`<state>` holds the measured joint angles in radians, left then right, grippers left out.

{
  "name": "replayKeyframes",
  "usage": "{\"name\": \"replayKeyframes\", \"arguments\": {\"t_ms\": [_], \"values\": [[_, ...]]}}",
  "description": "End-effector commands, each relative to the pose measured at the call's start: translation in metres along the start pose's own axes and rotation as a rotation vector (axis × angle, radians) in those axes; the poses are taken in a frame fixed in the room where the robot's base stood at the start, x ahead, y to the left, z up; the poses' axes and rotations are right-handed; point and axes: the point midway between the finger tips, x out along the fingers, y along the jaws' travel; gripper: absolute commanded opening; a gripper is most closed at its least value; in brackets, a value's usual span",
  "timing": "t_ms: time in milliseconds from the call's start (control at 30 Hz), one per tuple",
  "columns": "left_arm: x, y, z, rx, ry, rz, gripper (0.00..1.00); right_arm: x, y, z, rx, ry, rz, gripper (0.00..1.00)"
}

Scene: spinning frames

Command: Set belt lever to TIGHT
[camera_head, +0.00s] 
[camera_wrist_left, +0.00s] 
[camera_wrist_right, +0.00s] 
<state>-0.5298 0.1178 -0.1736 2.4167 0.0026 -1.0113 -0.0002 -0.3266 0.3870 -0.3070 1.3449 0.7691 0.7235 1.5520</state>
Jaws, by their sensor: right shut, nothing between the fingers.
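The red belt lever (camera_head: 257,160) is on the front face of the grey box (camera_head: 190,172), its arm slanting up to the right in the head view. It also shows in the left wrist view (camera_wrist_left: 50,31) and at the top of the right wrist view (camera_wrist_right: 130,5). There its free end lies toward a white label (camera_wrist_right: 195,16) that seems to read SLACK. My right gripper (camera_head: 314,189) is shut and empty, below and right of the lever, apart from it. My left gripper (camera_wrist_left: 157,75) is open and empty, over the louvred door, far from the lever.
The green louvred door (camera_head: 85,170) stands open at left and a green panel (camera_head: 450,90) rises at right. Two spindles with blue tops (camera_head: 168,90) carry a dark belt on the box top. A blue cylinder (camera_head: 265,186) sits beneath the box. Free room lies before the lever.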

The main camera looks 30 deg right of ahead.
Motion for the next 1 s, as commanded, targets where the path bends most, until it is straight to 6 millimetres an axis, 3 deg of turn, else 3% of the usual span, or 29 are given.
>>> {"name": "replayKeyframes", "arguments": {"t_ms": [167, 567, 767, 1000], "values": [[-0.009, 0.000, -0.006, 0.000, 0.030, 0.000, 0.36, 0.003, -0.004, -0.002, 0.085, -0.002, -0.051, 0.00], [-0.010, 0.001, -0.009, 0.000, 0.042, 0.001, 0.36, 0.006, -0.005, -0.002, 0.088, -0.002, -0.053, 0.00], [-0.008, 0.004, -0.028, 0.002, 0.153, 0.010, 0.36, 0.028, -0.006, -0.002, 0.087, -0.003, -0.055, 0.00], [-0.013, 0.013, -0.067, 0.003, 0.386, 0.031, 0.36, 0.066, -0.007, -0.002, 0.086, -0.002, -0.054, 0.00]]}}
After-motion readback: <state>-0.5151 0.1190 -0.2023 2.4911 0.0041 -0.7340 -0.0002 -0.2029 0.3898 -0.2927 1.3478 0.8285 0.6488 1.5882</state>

+-------+

• TASK OBJECTIVE: Please reproduce exactly the lines above, beginning with the first and ending with the line that contains "<state>-0.5298 0.1178 -0.1736", and include nothing outside that range.

• ANSWER TO THIS TASK:
`<state>` holds the measured joint angles in radians, left then right, grippers left out.

{
  "name": "replayKeyframes",
  "usage": "{\"name\": \"replayKeyframes\", \"arguments\": {\"t_ms\": [_], \"values\": [[_, ...]]}}",
  "description": "End-effector commands, each relative to the pose measured at the call's start: translation in metres along the start pose's own axes and rotation as a rotation vector (axis × angle, radians) in those axes; the poses are taken in a frame fixed in the room where the robot's base stood at the start, x ahead, y to the left, z up; the poses' axes and rotations are right-handed; point and axes: the point midway between the finger tips, x out along the fingers, y along the jaws' travel; gripper: absolute commanded opening; a gripper is most closed at its least value; in brackets, a value's usual span",
  "timing": "t_ms: time in milliseconds from the call's start (control at 30 Hz), one per tuple",
  "columns": "left_arm: x, y, z, rx, ry, rz, gripper (0.00..1.00); right_arm: x, y, z, rx, ry, rz, gripper (0.00..1.00)"
}

Scene: spinning frames

Command: Set belt lever to TIGHT
[camera_head, +0.00s] 
[camera_wrist_left, +0.00s] 
[camera_wrist_right, +0.00s] 
<state>-0.5298 0.1178 -0.1736 2.4167 0.0026 -1.0113 -0.0002 -0.3266 0.3870 -0.3070 1.3449 0.7691 0.7235 1.5520</state>

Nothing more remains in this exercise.